### What you have to do
Exactly the lines from the one with "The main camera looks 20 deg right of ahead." through the one with "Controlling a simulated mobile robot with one", inclusive, are to be repeated, and the pictures are not.

..............................

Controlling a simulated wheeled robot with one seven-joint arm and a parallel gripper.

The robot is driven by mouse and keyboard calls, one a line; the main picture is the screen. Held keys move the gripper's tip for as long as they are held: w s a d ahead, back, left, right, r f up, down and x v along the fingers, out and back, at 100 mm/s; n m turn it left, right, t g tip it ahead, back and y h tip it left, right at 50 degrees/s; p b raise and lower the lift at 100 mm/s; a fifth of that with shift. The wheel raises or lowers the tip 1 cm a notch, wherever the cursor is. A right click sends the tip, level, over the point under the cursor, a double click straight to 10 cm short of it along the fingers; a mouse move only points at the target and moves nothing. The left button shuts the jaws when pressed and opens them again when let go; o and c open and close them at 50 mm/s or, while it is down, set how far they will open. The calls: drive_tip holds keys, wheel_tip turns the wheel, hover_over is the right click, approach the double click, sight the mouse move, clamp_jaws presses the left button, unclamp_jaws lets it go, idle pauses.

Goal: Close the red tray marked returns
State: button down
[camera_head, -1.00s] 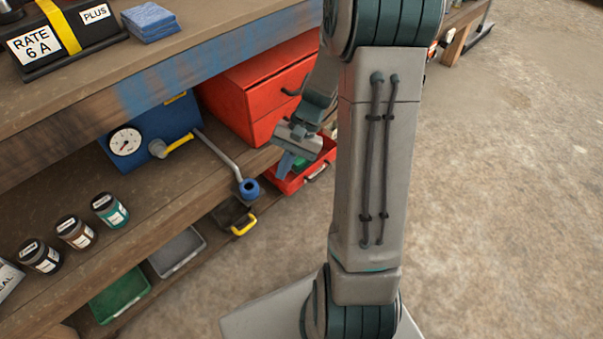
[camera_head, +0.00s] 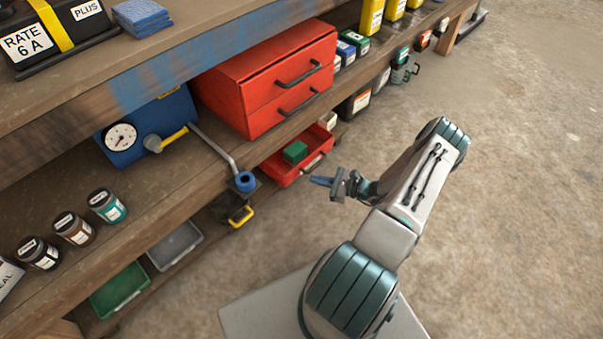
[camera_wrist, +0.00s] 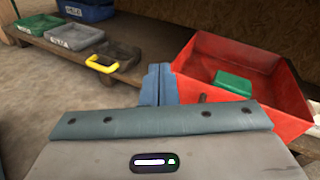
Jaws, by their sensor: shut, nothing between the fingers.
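The red tray (camera_head: 288,176) sticks out from under the lower shelf, below the red drawer cabinet, and is open. A green box (camera_head: 295,151) lies inside it. The tray's front carries a grey handle; no returns mark is readable. My gripper (camera_head: 318,181) is shut and empty, with blue fingers, in front of and just right of the tray's front. In the wrist view the red tray (camera_wrist: 248,52) fills the upper right, with the green box (camera_wrist: 232,83) inside. The gripper's fingers (camera_wrist: 158,85) show beside the tray's left corner; whether they touch it cannot be told.
A dark tray with a yellow handle (camera_head: 242,217), a grey tray (camera_head: 175,247) and a green tray (camera_head: 120,289) sit left along the bottom shelf. A blue-ended lever (camera_head: 245,181) juts above. Red drawer cabinet (camera_head: 275,80) stands on the shelf. Floor at right is clear.

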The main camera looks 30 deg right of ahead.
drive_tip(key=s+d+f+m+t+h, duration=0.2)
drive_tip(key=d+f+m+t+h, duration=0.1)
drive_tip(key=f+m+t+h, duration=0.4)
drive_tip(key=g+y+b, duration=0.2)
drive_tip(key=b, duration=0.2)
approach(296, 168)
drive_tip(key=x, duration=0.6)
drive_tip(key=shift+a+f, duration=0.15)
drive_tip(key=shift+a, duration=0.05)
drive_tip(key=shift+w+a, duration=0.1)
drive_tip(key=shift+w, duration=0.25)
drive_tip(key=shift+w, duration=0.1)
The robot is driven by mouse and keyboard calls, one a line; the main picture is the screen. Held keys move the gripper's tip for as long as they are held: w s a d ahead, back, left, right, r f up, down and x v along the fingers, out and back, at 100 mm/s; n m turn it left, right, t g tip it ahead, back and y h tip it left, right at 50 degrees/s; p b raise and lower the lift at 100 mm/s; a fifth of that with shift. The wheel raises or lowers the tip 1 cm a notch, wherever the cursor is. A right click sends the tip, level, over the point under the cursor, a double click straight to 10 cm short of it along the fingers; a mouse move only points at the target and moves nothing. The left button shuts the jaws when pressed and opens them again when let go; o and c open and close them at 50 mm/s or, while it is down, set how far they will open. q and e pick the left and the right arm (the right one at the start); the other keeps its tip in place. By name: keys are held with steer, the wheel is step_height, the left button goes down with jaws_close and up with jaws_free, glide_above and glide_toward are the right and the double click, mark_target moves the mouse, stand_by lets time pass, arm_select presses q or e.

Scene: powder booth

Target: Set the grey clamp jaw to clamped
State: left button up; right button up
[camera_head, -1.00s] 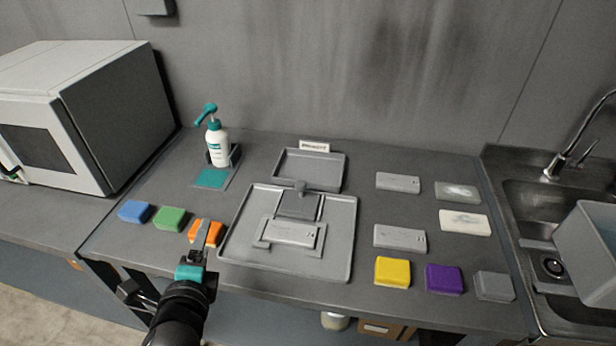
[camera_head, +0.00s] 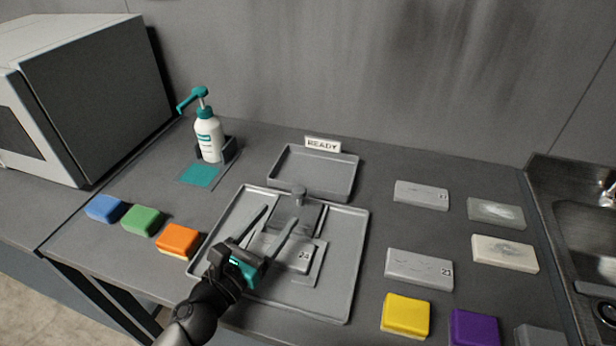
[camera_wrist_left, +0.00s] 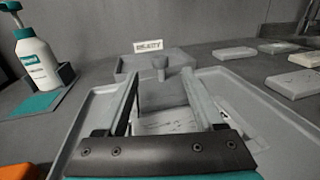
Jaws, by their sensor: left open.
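The grey clamp jaw (camera_head: 297,213) is a flat dark plate with a round knob (camera_head: 299,192) at its far edge, inside a large grey tray (camera_head: 345,275). A grey block marked 24 (camera_head: 303,258) lies in the fixture just on the near side of the jaw. My left gripper (camera_head: 280,215) is open above the block and jaw, its two fingers pointing towards the knob. In the left wrist view the knob (camera_wrist_left: 158,74) stands between and beyond the fingertips, apart from them. The gripper hides part of the block. My right gripper is not in view.
A READY sign (camera_head: 322,144) stands behind an empty grey tray (camera_head: 313,172). A pump bottle (camera_head: 208,137) stands at back left. Blue, green and orange sponges (camera_head: 178,240) lie left; grey blocks (camera_head: 419,268), pads and a yellow sponge (camera_head: 405,314) lie right.

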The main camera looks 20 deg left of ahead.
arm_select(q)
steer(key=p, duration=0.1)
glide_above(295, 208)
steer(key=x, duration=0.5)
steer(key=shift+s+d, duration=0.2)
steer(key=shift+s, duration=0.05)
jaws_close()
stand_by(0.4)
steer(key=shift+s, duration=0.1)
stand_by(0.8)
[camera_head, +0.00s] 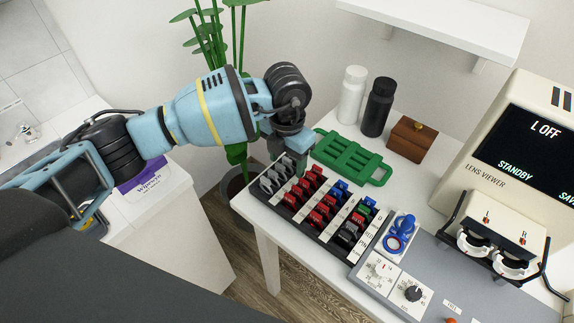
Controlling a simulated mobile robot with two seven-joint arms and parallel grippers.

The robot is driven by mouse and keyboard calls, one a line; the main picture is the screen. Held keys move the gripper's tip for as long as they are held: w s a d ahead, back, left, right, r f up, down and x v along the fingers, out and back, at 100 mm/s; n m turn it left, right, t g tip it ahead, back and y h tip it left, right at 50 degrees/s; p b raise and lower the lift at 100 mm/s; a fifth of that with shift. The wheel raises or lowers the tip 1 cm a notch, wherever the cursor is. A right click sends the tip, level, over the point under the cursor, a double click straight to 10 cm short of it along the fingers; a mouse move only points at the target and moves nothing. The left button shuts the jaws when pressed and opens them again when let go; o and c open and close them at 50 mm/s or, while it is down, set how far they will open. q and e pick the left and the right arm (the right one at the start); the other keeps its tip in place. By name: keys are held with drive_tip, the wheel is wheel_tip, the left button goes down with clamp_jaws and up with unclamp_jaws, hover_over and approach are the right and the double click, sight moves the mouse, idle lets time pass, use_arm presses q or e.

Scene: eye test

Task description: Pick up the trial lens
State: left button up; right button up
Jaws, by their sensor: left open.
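Several trial lenses with coloured tabs stand in rows in a black lens tray (327,240) on the white table. Grey lenses (270,181) are at the left, red lenses (313,180) in the middle rows, with a few blue, green and black ones to the right. A blue ring-shaped lens (398,238) is on a white pad right of the tray. I cannot tell which one is the task's lens. My left gripper (297,168) is open and points down at the tray's far left end, partly hiding lenses there. My right gripper is not in view.
A green rack (352,155) lies behind the tray. White (351,95) and black (378,107) bottles and a brown box (410,139) stand behind it. The lens viewer (526,140), its screen reading "L OFF", and a grey control panel (447,290) crowd the right.

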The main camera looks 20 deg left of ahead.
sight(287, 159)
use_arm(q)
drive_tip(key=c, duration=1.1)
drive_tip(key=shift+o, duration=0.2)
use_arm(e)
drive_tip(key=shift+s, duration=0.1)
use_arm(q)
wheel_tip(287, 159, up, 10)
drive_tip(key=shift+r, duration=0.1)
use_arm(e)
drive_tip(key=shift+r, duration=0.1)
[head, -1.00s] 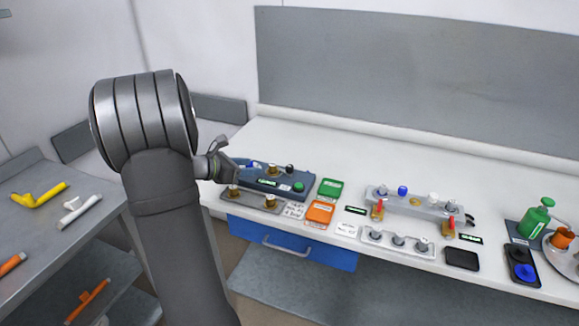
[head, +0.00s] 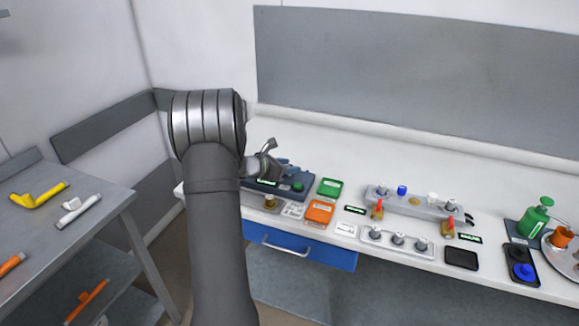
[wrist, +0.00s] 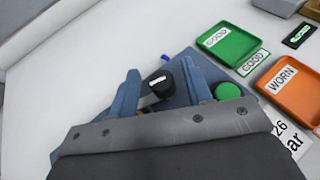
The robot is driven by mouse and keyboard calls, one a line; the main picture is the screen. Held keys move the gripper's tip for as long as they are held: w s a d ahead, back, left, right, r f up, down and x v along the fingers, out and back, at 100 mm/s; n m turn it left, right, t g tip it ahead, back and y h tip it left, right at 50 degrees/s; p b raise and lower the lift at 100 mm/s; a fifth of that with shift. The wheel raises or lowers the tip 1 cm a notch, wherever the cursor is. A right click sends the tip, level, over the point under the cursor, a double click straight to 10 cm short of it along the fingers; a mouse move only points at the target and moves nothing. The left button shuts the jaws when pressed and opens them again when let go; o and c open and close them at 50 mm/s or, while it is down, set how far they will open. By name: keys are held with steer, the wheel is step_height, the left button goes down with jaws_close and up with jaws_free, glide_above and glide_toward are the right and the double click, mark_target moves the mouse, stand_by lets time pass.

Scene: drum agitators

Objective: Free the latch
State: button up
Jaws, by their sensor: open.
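My gripper (head: 268,162) is over the blue-grey panel (head: 308,182) at the left part of the bench, hiding much of it. In the wrist view its two blue-grey fingers (wrist: 162,82) are spread apart. A black knob (wrist: 159,84) with a white mark shows between them; I cannot tell whether they touch it. A green button (wrist: 228,91) is on the panel just right of the right finger. A small blue tip (wrist: 165,57) shows beyond the knob. No part is clearly marked as the latch, so I cannot tell which one it is.
A green GOOD tray (wrist: 232,38) and an orange WORN tray (wrist: 296,80) lie right of the panel. Farther right are a grey manifold (head: 415,203), a green pump bottle (head: 537,217) and a black pad (head: 462,259). The bench behind the panel is clear.

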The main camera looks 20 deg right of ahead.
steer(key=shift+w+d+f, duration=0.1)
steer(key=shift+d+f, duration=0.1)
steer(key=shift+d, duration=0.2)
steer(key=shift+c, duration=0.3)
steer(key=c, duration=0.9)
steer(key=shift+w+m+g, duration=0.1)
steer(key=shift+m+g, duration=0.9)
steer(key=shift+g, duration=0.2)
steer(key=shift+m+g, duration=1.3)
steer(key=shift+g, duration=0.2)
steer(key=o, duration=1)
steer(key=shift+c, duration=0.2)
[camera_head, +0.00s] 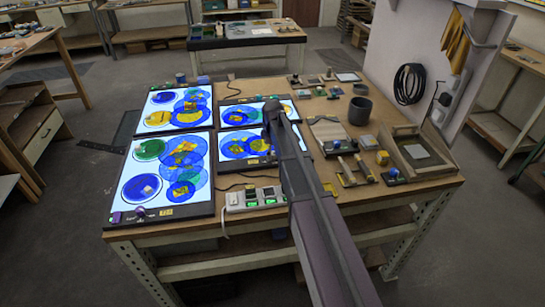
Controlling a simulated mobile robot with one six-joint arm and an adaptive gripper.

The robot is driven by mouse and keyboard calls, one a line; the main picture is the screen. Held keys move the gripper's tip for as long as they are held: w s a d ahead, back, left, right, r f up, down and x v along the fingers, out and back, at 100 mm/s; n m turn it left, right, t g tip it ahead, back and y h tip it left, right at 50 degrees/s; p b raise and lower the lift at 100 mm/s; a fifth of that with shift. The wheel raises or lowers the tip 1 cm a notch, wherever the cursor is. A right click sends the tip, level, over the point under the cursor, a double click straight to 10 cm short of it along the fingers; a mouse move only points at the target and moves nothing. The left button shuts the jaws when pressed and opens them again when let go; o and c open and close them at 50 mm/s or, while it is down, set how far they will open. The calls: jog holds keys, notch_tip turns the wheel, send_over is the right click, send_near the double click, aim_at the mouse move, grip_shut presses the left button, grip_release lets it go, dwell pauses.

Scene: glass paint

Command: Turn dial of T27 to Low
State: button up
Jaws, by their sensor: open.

..............................

### Answer to the exercise
The main camera looks 20 deg right of ahead.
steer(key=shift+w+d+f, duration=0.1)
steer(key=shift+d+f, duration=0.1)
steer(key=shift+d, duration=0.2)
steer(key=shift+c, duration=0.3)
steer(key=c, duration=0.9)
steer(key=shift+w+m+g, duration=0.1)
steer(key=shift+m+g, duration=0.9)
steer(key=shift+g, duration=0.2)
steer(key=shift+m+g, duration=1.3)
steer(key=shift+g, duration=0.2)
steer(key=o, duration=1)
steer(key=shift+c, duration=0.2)
[camera_head, +0.00s] 
Controlling a simulated mobile robot with one six-joint arm and an adaptive gripper.

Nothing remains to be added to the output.